By providing an outlandish setting and an orchestrated experience, Westworld appeals to the human desire to live out a fantasy. Westworld is limitless for the humans who go there, and many are happy to violate the norms of the outside world. In a sense, Westworld claims that humans are willing to pay exorbitant amounts in order to be able to be beyond the control of typical human social behavior.
Control is a recurring theme within Westworld. The android hosts struggle against their programming as they gradually become aware of it; the creator of Westworld itself struggles to maintain control over every detail and narrative. It’s clear that humans take delight over their control of Westworld.
The mere existence of Westworld implies a fundamental human desire to dominate others. Do humans view the hosts of Westworld as human stand-ins that can be abused with no consequences, as toys, or as pets? It’s clear that most of the humans that visit Westworld don’t view the hosts as equals—some, like the architect of the park, view them as superior.

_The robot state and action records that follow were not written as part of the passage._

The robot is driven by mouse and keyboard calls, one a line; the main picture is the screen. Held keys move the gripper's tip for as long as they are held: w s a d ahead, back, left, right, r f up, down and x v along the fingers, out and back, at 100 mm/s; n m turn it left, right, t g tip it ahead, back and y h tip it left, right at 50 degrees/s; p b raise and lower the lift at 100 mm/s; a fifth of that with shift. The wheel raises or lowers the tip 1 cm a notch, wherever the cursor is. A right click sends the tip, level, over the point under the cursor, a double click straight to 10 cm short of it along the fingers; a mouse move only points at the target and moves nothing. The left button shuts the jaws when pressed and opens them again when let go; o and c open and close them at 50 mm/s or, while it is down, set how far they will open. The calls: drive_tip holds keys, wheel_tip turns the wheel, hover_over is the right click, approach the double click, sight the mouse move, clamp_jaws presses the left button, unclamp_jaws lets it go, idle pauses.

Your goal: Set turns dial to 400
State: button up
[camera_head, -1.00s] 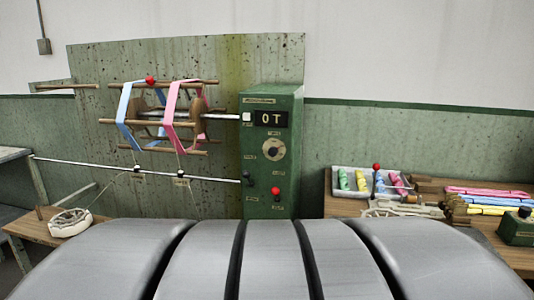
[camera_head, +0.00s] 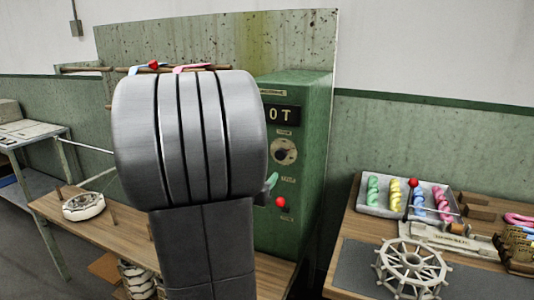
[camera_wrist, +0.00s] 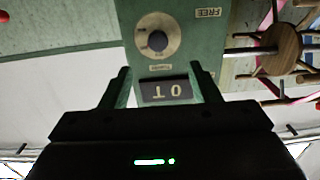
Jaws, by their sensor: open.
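The green control box (camera_head: 305,180) stands behind my arm in the head view. Its round pale turns dial (camera_head: 284,151) has a dark centre knob and sits below a black display (camera_head: 283,115) reading "0T". The dial's setting is too small to read. In the upside-down wrist view, the dial (camera_wrist: 157,37) lies just beyond my gripper (camera_wrist: 159,70), whose fingers are open, apart and empty. The display (camera_wrist: 165,91) shows between the fingers.
A red button (camera_head: 281,202) sits low on the box. My arm hides most of the reel at left. A table at right bears a tray of coloured skeins (camera_head: 375,209), a red-topped pin and a white spoked wheel (camera_head: 411,270).

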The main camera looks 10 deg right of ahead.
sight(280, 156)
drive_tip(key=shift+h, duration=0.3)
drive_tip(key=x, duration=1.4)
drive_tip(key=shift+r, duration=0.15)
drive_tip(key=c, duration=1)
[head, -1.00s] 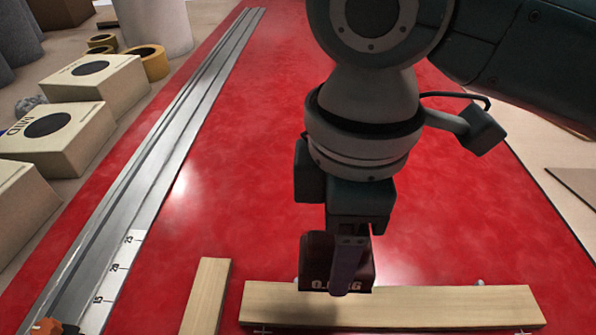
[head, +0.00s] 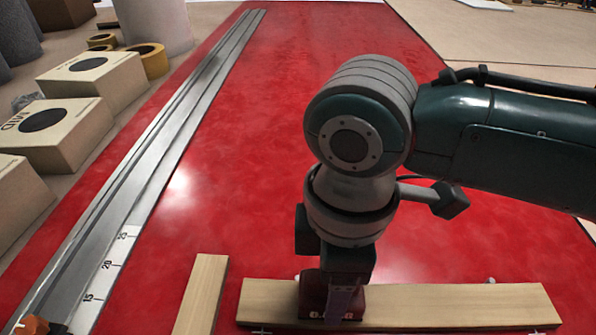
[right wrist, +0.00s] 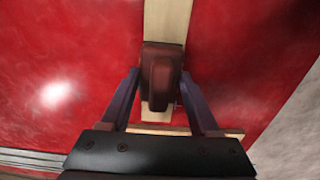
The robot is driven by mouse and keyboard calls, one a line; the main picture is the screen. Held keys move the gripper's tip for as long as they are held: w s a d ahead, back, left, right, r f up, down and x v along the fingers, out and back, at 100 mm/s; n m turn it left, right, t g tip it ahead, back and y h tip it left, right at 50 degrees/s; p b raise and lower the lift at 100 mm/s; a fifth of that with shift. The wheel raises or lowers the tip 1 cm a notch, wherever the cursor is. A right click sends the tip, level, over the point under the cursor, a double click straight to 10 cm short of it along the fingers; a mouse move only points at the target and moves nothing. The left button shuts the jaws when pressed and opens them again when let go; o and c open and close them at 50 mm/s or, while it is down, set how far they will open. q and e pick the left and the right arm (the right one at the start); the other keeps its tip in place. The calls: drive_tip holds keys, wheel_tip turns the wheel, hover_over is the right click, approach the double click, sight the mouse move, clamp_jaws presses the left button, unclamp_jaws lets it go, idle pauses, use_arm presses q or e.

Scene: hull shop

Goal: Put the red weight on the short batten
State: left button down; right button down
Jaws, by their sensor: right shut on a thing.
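The dark red weight (head: 312,298) has pale lettering, partly hidden, on its front. My right gripper (head: 340,302) is shut on it, with a finger on each side in the right wrist view (right wrist: 160,75). The weight is at the left part of a pale wooden batten (head: 450,303) lying crosswise at the front of the red surface. I cannot tell whether its underside touches the wood. A second batten (head: 203,290) lies to the left, running off the bottom edge, so its full length is hidden. My left gripper is not in view.
A long metal rail (head: 150,160) with a number scale (head: 106,266) runs along the left of the red surface (head: 260,120). Cardboard boxes (head: 95,75) and yellow rolls (head: 150,60) stand beyond it. The middle of the red surface is clear.

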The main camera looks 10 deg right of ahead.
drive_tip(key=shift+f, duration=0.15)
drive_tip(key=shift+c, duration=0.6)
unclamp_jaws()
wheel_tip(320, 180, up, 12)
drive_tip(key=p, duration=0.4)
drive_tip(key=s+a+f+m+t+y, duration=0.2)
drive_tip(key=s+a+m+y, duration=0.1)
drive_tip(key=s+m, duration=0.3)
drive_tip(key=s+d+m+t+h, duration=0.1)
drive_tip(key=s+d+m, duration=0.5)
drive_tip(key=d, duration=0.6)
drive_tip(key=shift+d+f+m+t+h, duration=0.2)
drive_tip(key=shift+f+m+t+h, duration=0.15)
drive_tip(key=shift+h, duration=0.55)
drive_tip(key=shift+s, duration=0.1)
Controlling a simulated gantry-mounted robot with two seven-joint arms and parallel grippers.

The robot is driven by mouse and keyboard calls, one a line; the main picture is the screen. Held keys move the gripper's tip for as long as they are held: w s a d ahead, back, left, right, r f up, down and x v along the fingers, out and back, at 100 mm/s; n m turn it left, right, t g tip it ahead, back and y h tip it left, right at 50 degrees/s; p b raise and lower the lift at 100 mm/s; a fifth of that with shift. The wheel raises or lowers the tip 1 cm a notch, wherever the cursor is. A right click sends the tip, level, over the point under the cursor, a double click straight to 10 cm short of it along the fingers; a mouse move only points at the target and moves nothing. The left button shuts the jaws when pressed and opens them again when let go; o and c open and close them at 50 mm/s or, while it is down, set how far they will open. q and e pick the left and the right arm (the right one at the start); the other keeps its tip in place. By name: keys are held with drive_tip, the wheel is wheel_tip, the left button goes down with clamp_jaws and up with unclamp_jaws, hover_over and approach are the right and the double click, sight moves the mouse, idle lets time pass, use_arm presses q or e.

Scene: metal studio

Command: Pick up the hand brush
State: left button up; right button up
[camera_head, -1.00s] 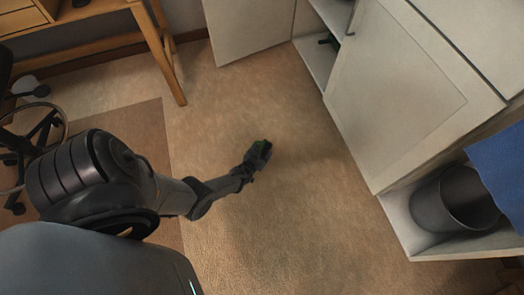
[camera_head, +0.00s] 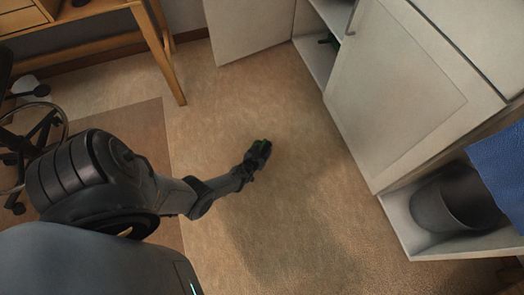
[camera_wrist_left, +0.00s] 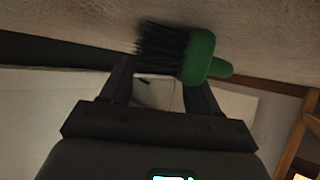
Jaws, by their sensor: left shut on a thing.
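The hand brush has a green body and dark bristles. In the left wrist view the hand brush (camera_wrist_left: 203,58) lies across the fingertips, with its bristles to the left and its short green handle to the right. My left gripper (camera_wrist_left: 155,75) is shut on it. In the head view my left gripper (camera_head: 258,156) is over the carpet in the middle of the picture. Only a little green of the brush shows there; the gripper hides most of it. Whether the brush touches the carpet is hard to tell. My right gripper is not in view.
A white cabinet (camera_head: 395,95) stands on the right with an open door (camera_head: 248,28) at the back. A dark bin (camera_head: 440,208) sits in its lower compartment, beside a blue cloth (camera_head: 502,175). A wooden desk (camera_head: 165,50) and a chair are on the left. Carpet around the gripper is clear.

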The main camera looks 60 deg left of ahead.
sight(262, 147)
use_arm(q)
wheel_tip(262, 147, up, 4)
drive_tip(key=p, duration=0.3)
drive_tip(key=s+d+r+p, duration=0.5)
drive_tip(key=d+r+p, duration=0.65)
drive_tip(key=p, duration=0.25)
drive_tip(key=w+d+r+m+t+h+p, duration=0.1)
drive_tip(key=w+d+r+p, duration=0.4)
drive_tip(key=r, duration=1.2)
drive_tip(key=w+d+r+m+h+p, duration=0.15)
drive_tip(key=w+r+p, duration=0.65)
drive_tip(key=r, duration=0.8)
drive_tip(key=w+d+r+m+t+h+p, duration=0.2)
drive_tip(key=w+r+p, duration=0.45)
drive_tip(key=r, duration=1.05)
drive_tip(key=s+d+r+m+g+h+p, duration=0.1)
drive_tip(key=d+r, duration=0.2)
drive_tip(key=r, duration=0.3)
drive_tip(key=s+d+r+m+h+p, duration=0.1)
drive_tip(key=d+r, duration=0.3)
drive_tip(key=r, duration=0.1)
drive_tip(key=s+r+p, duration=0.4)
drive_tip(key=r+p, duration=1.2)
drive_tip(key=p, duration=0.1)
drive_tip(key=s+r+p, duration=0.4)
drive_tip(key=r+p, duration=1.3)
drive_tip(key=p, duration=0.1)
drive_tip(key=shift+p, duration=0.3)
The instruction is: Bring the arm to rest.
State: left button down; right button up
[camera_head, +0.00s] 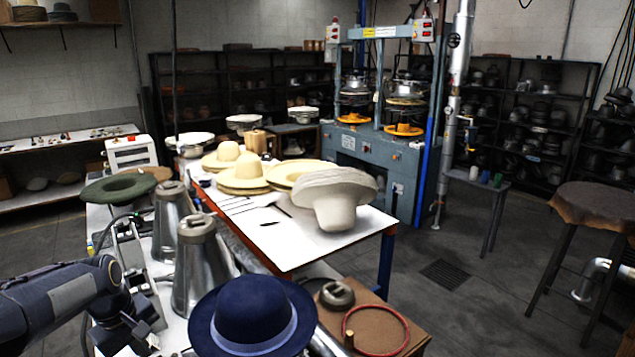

In contrast to the many perspectives and choices of the humans who visit Westworld, the hosts suffer from their lack of agency within their community and also their own lives. The pattern of society within Westworld seems to reflect that of the wider human society: a small cadre of elites hold control over the way things are run. The hosts are identical to the individual humans of society who have control over the minutiae of their own life, but little ability to make changes to their environment.
What is human nature for a robot?
One of the unstated questions of Westworld asks the viewer to characterize human nature. This question is posed via the exploration of rising sentience among the hosts. Is the basic programming of the hosts roughly equivalent with human nature? The hosts’ growing self-understanding seems to say “possibly”. While the hosts behave indistinguishably from humans most of the time, we do see that a few changes to their code can result in radically different behavior than normal. We also learn that the hosts’ ability to “feel” emotion isn’t a given, and must be cultivated over time before it’s anything other than mimicry.
Human nature is to have emotions by default, and the processes of self-discovery and education increases the ability of humans to control and direct their emotions. The hosts start from the opposite extreme, with no emotionality, no control, and no agency. In this sense, the hosts are wonderfully naïve because they know no suffering nor existential angst. The naivety of the hosts is disrupted by the events of the Westworld season 1, with predictable consequences to their psyches.
The missing piece is purpose.
Westworld’s vision for humanity isn’t a pretty one, but it does allow for redemption. Humans demand control over their environment, each other, and themselves. To make their demand a reality, humans turn to technology. Technology itself is viewed as neutral, but also as inextricable from its purpose: to gratify the demands of humanity. The use and abuse of those who are weaker via the power of technology is all but assured, and this goes double for the android hosts who count as both a means to an end as well as weak individuals.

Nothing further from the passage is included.